Fukunaga follows the brainwashing routines and rituals of training, as Agu is taught that he will only be fed if he succeeds at some task. These boys will only become soldiers if they can take a beating with clubs (One boy falls to the blows and has his throat slit just outside of the other recruits' view). A religious ritual, performed with the boys under the influence of some narcotic, guarantees their divine protection in battle, as long as they please that divine presence by remaining obedient to their commandant.

The movie's most horrendous scene comes in Agu's final rite of passage, as the commandant orders him to execute an alleged government soldier with a machete. The resulting act of violence is appalling, but it's the build up to it in which the true horror lies. Fukunaga keeps the camera close on the faces of the pleading man, who is clearly innocent of the commandant's allegation, and Agu, who gradually realizes that there is only one way that this scenario will end with him surviving and tries to prepare himself for the cost to his soul. In a later scene, he determines that killing a woman being raped is as merciful as he can be now.

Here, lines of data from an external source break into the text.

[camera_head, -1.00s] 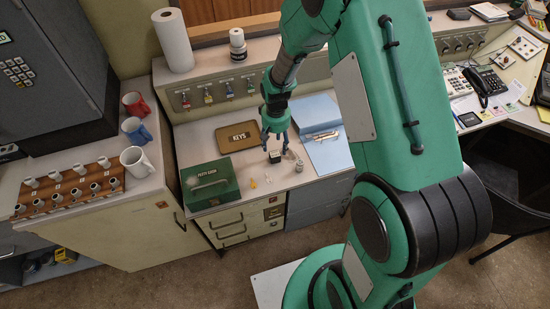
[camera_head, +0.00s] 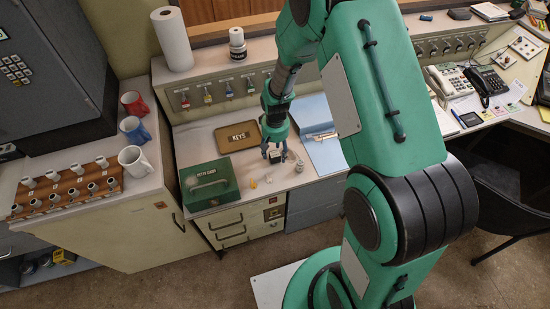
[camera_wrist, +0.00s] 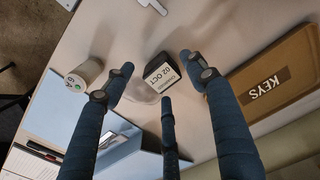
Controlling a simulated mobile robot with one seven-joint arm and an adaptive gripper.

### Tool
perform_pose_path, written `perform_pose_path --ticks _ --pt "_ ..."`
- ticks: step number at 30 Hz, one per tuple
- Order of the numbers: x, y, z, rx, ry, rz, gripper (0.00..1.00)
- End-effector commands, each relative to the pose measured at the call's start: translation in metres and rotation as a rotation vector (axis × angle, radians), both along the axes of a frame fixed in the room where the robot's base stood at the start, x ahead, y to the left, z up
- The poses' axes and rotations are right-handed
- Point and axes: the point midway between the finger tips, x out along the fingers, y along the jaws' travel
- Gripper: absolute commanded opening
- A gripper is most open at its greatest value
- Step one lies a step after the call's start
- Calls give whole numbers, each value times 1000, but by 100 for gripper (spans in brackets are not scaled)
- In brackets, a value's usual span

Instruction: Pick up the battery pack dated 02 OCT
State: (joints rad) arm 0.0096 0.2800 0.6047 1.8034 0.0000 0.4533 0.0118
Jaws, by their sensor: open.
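The battery pack (camera_wrist: 165,73) is a small dark block with a white label reading 02 OCT, turned sideways in the wrist view. It stands on the pale counter between the spread fingers of my gripper (camera_wrist: 160,76). The three blue fingers are open around it, and I see no finger clearly closed on it. In the head view my gripper (camera_head: 275,154) points down at the counter, right of the green petty cash box. The pack is mostly hidden by the fingers there.
A small pale cylinder (camera_wrist: 84,75) with a green dot stands left of the pack in the wrist view. The brown KEYS tray (camera_wrist: 285,80) lies to the right. In the head view, the petty cash box (camera_head: 208,183) is left and a blue folder (camera_head: 322,150) right.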

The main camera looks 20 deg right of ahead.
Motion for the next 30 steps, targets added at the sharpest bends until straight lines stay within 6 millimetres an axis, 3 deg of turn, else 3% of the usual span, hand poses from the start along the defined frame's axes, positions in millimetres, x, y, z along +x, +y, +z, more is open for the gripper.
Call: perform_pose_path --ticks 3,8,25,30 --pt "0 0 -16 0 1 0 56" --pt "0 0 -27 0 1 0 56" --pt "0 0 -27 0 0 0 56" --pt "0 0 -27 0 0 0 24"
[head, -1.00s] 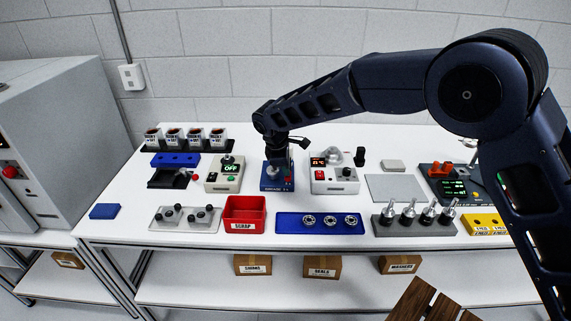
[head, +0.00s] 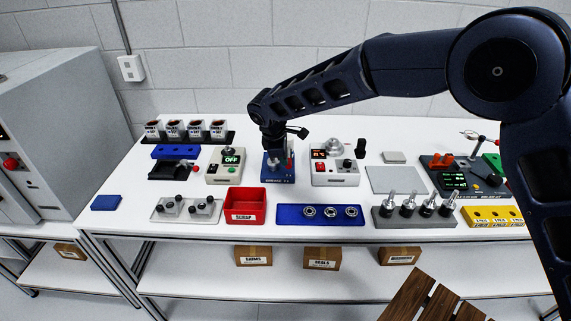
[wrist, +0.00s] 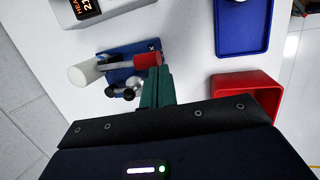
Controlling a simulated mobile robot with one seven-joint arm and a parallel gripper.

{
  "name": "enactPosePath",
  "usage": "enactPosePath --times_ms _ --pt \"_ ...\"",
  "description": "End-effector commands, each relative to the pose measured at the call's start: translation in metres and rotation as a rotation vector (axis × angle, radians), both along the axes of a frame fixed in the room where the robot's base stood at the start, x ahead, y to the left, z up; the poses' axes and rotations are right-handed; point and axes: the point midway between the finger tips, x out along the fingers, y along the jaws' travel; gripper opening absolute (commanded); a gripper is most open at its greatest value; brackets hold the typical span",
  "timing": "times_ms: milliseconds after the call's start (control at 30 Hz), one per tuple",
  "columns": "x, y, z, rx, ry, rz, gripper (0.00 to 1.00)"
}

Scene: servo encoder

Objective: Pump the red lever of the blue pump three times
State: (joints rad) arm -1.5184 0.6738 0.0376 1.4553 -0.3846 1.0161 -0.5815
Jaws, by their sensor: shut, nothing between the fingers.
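The blue pump (head: 278,180) stands mid-table in the head view, its upper part largely hidden by my wrist. In the wrist view its blue base (wrist: 122,49) shows with a metal rod and the red end of the lever (wrist: 148,60). My gripper (wrist: 154,72) is shut, its green fingers together and empty, with the tips right at the red lever end. I cannot tell whether they touch it. In the head view my gripper (head: 275,152) is over the pump, its fingertips hard to make out.
A grey box with a green OFF display (head: 225,167) stands left of the pump, and a box with a red display (head: 335,165) right of it. The red scrap bin (head: 245,218) and blue tray (head: 290,222) lie in front.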

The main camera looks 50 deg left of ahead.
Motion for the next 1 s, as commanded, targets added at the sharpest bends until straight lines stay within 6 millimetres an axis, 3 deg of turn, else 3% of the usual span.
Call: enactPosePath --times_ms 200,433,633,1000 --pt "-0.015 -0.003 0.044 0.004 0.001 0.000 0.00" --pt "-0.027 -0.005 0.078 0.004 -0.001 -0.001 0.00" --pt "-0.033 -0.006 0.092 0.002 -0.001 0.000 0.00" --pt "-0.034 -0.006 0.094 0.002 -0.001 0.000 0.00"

There is only so much of this we can take in before the movie starts to feel like a repetitive exercise in despair. Fukunaga avoids that slide into utter hopelessness for a while by way of precise examination of Agu's change. That only lasts so long, and despite the movie's unwavering dedication to the boy's point of view, the commandant somehow becomes a more important character to the story's later parts. One supposes that's inevitable when the central character becomes a constant, while the commandant undergoes his own substantial transformation.

It's Agu's story that needs to be told, so that also might be why Beasts of No Nation falters as it approaches its solution-less resolution. That epilogue returns squarely to Agu's continuing plight, but while its refusal to provide clear-cut answers (or any, for that matter) is as honest as anything else here, it is, on a dramatic level, too little and too late.